Selon le chef du parti islamiste tunisien Ennahda, Rachid Ghannouchi, Charlie Hebdo "pousse le monde arabe vers un conflit avec l’Occident". Pour l’hebdomadaire, c’est plutôt le contraire : des extrémistes du monde arabe souhaitent lui retirer ses libertés, lui dicter sa façon de faire et lui imposer leurs règles, sur son territoire, la République de France.
Une lutte que soutient le ministre de l’Education nationale, Vincent Peillon, lorsqu’il affirme que "la liberté d’expression a été très importante pour notre civilisation, (…) c’est comme ça qu’on a fait la démocratie, il faut la préserver", concluant qu’ "on ne peut pas transiger avec ça, sinon, c’est le premier pas vers l’autoritarisme".

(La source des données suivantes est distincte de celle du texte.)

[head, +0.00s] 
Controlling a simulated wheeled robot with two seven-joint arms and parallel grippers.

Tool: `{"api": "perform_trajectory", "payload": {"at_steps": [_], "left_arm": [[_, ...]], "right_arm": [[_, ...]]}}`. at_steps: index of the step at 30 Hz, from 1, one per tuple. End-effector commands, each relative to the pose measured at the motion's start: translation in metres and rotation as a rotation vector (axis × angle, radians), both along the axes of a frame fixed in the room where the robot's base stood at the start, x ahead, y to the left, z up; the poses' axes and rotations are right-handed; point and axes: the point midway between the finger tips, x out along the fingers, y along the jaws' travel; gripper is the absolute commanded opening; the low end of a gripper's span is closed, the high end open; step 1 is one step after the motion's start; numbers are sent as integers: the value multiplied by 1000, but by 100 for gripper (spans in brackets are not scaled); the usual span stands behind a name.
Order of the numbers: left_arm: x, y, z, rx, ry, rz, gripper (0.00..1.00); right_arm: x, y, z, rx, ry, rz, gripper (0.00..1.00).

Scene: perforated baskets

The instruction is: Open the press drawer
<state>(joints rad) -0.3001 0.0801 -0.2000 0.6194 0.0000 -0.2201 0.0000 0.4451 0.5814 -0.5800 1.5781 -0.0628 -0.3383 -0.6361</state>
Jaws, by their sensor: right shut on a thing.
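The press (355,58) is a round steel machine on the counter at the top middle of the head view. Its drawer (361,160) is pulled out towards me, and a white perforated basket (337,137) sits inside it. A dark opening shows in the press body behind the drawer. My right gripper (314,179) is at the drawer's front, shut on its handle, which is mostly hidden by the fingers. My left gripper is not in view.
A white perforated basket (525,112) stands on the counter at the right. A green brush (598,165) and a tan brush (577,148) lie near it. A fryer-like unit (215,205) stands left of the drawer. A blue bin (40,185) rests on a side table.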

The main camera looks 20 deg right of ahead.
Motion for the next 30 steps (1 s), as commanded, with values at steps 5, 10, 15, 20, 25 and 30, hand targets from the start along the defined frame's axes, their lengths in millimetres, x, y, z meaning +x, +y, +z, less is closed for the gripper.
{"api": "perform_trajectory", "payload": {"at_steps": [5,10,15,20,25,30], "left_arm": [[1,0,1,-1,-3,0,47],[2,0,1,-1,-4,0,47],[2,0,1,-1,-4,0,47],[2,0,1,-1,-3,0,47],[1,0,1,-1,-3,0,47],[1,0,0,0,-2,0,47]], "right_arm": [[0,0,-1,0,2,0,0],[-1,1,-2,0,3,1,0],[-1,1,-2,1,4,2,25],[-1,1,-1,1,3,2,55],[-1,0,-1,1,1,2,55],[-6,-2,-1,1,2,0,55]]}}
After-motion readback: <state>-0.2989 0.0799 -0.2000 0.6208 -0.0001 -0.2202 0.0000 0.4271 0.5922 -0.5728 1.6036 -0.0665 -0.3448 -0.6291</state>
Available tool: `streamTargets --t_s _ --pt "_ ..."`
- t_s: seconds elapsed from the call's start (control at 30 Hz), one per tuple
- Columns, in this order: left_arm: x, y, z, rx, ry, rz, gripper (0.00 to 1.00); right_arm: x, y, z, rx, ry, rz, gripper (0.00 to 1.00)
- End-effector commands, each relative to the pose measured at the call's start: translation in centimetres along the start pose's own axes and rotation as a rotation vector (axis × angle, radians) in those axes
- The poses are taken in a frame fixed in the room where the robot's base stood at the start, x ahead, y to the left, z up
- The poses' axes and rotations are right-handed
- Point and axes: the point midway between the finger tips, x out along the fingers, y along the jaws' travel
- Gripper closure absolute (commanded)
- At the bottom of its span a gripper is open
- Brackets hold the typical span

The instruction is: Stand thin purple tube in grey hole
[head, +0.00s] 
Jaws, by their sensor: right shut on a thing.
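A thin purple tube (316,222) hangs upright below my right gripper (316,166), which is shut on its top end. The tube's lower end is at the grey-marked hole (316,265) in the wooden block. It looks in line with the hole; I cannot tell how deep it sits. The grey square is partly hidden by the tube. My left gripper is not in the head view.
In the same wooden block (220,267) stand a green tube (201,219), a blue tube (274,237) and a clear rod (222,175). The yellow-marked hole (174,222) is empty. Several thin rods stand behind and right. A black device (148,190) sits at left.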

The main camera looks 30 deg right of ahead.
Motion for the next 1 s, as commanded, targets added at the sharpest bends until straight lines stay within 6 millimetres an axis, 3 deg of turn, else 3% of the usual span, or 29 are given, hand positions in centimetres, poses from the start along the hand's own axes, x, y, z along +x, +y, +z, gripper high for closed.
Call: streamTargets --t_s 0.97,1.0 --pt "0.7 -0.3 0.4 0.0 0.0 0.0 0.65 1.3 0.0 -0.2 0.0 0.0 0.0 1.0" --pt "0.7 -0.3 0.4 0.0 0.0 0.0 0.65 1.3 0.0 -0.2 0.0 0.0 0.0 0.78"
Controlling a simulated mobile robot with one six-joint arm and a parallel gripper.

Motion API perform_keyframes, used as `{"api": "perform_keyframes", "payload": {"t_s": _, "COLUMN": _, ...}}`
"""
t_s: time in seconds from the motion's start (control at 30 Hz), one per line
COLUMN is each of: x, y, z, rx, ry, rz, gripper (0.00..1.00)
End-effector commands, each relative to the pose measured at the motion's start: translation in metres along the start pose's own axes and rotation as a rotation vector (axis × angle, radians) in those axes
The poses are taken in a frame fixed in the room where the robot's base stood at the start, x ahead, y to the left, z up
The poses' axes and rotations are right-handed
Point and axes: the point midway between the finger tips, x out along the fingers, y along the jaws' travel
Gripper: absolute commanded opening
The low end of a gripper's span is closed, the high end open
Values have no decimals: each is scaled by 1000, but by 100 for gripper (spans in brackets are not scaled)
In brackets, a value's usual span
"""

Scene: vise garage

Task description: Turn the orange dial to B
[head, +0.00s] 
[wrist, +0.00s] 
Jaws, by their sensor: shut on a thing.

Alors Charlie met les pieds dans le plat. A l’instar de l’influence qu’avait eue Hara Kiri dans les années 60. En évoquant Mai 68, le Professeur Choron avait en effet admis : "C’est vrai que Hara Kiri a dû foutre un peu le feu là-dedans !".
On ne pourra pas prétendre sérieusement que la bande à Charlie s’est trouvé une vocation opportuniste à l’occasion de la diffusion du film anti-islamique aux Etats-Unis. Ces types sont atteints d’agnosticisme chronique depuis des décennies.
Au Moyen-Orient, sous l’influence des intégristes religieux, on observe la disparition progressive des visages et des corps de femmes (même chaudement vêtues) de la place publique, les extrémistes ne les tolérant plus devant leurs yeux. A Jérusalem également, des Juifs ultra-orthodoxes ont réussi à faire retirer les femmes des publicités des murs et des autobus de leurs quartiers. Les images de la capitale d’Israël sont ainsi en passe de devenir frauenrhein pour plaire à une minorité d’intégristes.
Alors, on n’a pas vraiment d’autre choix que celui de se tenir aux côtés de Charlie, si ce n’est dans la manière, du moins au fond, si l’on veut éviter un futur où ce serait des barbus de toutes les religions qui nous imposeraient leurs lois ; parce que nous ne le voulons pas ; parce que là, on ne rigolerait plus du tout.